--- Start DATASET ---
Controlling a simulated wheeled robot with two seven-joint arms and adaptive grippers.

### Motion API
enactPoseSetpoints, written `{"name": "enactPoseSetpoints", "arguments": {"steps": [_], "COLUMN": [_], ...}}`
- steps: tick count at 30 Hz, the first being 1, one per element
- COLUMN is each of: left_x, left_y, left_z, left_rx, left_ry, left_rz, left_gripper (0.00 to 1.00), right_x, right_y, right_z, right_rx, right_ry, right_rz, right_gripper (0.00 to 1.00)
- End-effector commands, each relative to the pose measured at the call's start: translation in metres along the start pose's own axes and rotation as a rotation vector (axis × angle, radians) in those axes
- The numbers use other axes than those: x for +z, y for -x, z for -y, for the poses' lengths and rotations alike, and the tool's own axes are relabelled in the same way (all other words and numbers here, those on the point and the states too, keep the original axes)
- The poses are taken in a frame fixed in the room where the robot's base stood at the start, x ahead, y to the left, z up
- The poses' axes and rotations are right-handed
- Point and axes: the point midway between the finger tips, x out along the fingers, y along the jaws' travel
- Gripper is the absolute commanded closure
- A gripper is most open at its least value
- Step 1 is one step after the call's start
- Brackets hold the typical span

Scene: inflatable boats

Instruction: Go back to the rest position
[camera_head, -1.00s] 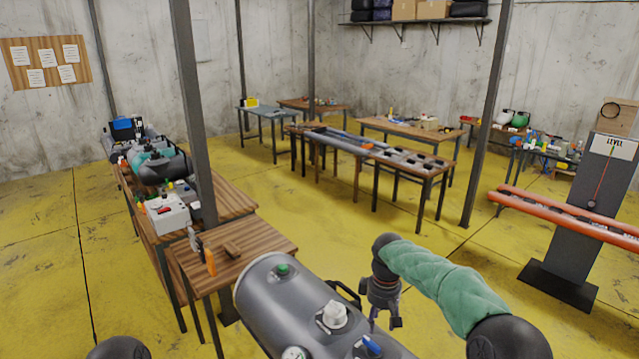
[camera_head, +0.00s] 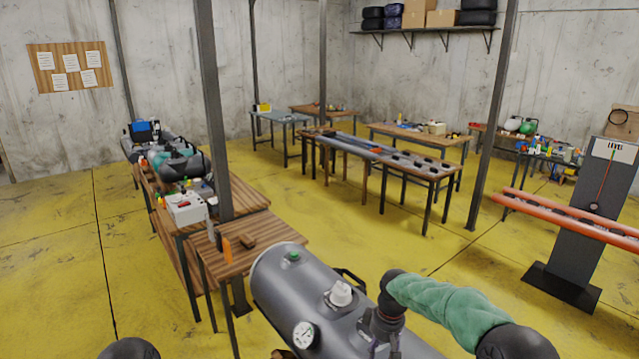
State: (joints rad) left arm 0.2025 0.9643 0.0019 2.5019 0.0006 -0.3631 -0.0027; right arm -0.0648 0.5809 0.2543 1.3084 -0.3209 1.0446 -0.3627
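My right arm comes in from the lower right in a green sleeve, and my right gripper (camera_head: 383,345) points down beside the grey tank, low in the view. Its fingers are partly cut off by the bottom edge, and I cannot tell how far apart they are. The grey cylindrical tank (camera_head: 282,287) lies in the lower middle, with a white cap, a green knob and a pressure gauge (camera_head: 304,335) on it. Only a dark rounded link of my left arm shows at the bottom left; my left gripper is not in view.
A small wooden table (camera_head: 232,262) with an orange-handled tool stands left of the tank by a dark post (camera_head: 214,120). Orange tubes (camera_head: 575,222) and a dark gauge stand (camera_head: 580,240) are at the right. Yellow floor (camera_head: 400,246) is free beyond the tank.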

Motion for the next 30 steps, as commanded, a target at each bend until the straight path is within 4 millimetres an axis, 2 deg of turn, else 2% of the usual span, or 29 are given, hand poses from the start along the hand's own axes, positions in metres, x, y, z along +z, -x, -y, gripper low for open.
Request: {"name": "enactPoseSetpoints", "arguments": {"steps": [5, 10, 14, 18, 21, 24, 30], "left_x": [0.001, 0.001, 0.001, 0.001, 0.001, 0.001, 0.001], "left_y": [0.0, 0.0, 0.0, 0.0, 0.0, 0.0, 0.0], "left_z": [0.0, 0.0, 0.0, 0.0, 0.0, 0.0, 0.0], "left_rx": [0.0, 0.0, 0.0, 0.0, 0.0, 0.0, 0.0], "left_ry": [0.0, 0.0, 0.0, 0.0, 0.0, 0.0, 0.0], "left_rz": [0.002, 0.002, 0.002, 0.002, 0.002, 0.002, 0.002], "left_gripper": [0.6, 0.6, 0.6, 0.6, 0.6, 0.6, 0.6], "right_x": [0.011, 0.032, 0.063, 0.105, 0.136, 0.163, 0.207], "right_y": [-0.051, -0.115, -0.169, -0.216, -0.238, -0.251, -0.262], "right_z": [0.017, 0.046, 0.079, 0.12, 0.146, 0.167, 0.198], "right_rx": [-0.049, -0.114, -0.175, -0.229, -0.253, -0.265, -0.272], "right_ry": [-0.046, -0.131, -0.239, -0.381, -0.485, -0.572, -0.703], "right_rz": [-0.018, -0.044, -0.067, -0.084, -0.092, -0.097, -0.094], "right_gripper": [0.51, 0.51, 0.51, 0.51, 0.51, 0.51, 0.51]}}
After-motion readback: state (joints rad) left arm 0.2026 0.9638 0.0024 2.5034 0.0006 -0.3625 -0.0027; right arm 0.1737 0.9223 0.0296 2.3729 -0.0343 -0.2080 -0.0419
--- End DATASET ---
--- Start DATASET ---
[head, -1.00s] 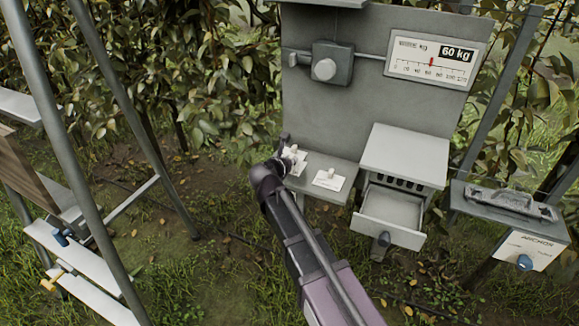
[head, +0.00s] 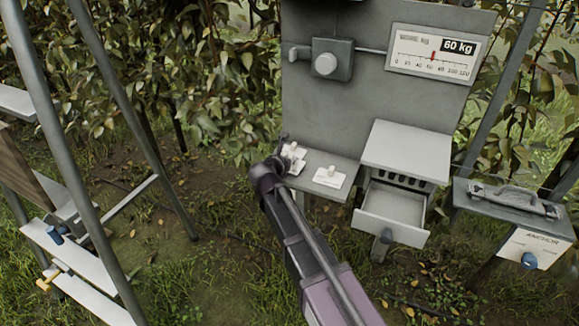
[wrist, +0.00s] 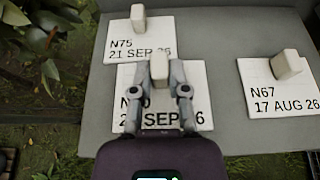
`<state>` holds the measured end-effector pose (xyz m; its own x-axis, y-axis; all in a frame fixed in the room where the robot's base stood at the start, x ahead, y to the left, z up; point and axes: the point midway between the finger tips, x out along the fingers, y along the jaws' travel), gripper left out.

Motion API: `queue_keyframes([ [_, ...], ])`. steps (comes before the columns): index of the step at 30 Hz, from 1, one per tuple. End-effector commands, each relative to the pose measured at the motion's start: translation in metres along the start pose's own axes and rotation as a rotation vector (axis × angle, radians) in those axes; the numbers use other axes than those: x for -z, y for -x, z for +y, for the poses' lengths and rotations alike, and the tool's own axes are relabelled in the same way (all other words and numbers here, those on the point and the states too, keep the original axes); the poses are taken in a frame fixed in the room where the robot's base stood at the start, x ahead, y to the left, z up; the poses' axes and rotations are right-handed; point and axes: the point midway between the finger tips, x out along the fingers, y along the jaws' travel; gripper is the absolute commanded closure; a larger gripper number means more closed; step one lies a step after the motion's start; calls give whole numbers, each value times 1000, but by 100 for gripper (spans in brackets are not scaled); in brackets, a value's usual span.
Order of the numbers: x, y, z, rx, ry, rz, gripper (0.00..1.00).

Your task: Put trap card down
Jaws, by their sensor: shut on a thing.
--- End DATASET ---
**PROBLEM DESCRIPTION**
Your task is to reproduce exactly the lines beginning at the line containing "Controlling a simulated" and ending at the line containing "- The numbers", inclusive.

**FULL SOLUTION**
Controlling a simulated wheeled robot with two seven-joint arms and adaptive grippers.

### Motion API
enactPoseSetpoints, written `{"name": "enactPoseSetpoints", "arguments": {"steps": [_], "COLUMN": [_], ...}}`
- steps: tick count at 30 Hz, the first being 1, one per element
- COLUMN is each of: left_x, left_y, left_z, left_rx, left_ry, left_rz, left_gripper (0.00 to 1.00), right_x, right_y, right_z, right_rx, right_ry, right_rz, right_gripper (0.00 to 1.00)
- End-effector commands, each relative to the pose measured at the call's start: translation in metres along the start pose's own axes and rotation as a rotation vector (axis × angle, radians) in those axes
- The numbers use other axes than those: x for +z, y for -x, z for -y, for the poses' lengths and rotations alike, and the tool's own axes are relabelled in the same way (all other words and numbers here, those on the point and the states too, keep the original axes)

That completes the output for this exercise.